Mi proyecto artístico se frena porque nos traen el vino y unas pequeñas crepes rellenas de morcilla que los enanos cogen con las manos y se llevan a su plato. Me dedico a la bebida y ya con el primer sorbo renuevo mi admiración por los vinos de esta tierra. Se van sucediendo los platos con tranquilidad, sin las prisas de una comida de menú en un restaurante de polígono industrial.

Con este vino todo lo que no es el momento desaparece. Los críticos hablan de aromas a roble, de tonos cereza y los más avezados son capaces de decirte el desodorante del que pisó la uva con oler el corcho. Pero queda un camino por crear, el de los críticos que hablen de los efectos de cada vino. Vinos que frenen el tiempo, vinos que hagan que la luz sea más intensa, vinos que provoquen una buena discusión filosófica sobre el papel del azar en la evolución humana, vinos que recuerden que lo más importante es la gente que está contigo en este momento, vinos que hagan que las mujeres te miren con interés, vinos que recuperen viejos recuerdos o vinos que te ayuden a resolver asesinatos, como cuenta Simenon en “Maigret y la anciana”:

“Sabía que, en todas las investigaciones, se producía ese momento, y que, casualmente – aunque tal vez le moviera a ello un instinto -, casi en cada ocasión se ponía a beber en exceso. Y eso ocurría cuando, como decía él para sus adentros, “la cosa empezaba a carburar”

Aunque en ese libro no se sabe si lo que le ayuda a descubrir al asesino es el calvados, el martini, la cerveza, el carajillo, el Picon con Granadina, el vino blanco o la sidra. Simenon asocia a cada personaje con una bebida y obliga al pobre Maigret a beber cada vez que conoce a cada uno. Tal vez Maigret resuelva el caso en dos días pensando más en su hígado que en el honor de los inspectores.

Llega por fin el canguro y los enanos me dicen que quieren un trozo. Han tenido que pasar casi cuarenta años para que pruebe el canguro y ellos, ya con cuatro, van a descubrir a qué sabe. Corto unos trozos y me pregunto quién tiene que ser el primero en llevárselo a la boca. Insisten en que quieren su trozo y que lo quieren ya y trato de recordar algún canguro de dibujos animados para frenar su ímpetu y que les dé un poco de pena, una argucia un tanto ruin para ganar tiempo.
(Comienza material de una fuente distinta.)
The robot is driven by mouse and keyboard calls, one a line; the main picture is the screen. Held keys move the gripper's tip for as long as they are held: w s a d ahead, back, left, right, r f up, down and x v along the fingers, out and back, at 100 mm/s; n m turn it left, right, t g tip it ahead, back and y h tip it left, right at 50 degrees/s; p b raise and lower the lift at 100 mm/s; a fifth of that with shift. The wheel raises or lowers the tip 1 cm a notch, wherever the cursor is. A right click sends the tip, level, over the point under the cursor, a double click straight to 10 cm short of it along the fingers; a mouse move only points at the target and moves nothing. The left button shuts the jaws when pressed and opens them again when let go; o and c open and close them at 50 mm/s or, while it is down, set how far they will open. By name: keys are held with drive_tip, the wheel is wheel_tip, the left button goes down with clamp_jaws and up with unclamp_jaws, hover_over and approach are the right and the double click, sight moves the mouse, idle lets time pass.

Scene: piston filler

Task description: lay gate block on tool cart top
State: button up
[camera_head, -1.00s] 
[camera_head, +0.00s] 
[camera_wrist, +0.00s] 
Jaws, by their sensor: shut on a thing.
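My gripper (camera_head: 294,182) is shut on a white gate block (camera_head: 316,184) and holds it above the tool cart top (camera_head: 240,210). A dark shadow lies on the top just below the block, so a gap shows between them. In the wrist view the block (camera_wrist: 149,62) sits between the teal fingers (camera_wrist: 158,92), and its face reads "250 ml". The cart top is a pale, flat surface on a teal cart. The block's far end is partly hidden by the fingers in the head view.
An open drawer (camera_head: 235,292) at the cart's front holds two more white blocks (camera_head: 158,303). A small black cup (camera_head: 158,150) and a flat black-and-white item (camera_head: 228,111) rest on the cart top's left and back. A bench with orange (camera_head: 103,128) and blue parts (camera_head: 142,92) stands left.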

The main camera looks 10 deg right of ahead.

En esas estamos cuando veo a mi mujer pinchar un trozo y llevárselo a la boca.

-Has acertado – dice.

Perdida la oportunidad de ser el primero en la familia en probar el canguro ya sólo me queda hacer de buen padre. Les doy un trozo a cada uno de mis hijos y trato de ver su reacción. Sonríen contentos, como si el canguro hubiera sido parte de su dieta desde que nacieron.

Y es en ese momento cuando recuerdo una conversación de ayer con Cara, una mujer mayor de un pueblo de cuatrocientos habitantes de Cuenca. Es como si el vino se hubiera sentado en un sillón dentro de mi cabeza y con el mando en la mano estuviera zapeando escenas. De Maigrett a Cara. Estábamos ayer hablando de cómo eran antes las cosas.

-Cambiábamos un huevo de gallina por cinco sardinas aplanás, de las que llamaban de Cuba, y con eso nos íbamos todos al campo a trabajar.

Pienso en esas sardinas mientras me fijo en el trozo de canguro importado. Hay suficiente contraste entre la sardina y la carne de canguro como para escribir varias tesis sobre el desarrollo de esta zona, pero lo primero es comerse la carne antes de que se enfríe. El vino sigue zapeando pero como lo que ve no le interesa acaba por entregarme el mando.

-Tu cabeza es más aburrida que los especiales de Nochebuena.
-Te jodes.

Eso lo pienso, claro. Me llevo la carne a la boca y la mastico con un poco de miedo al principio. A los pocos segundos me doy cuenta de que está muy buena. Me alegro por mí y lo siento por los canguros.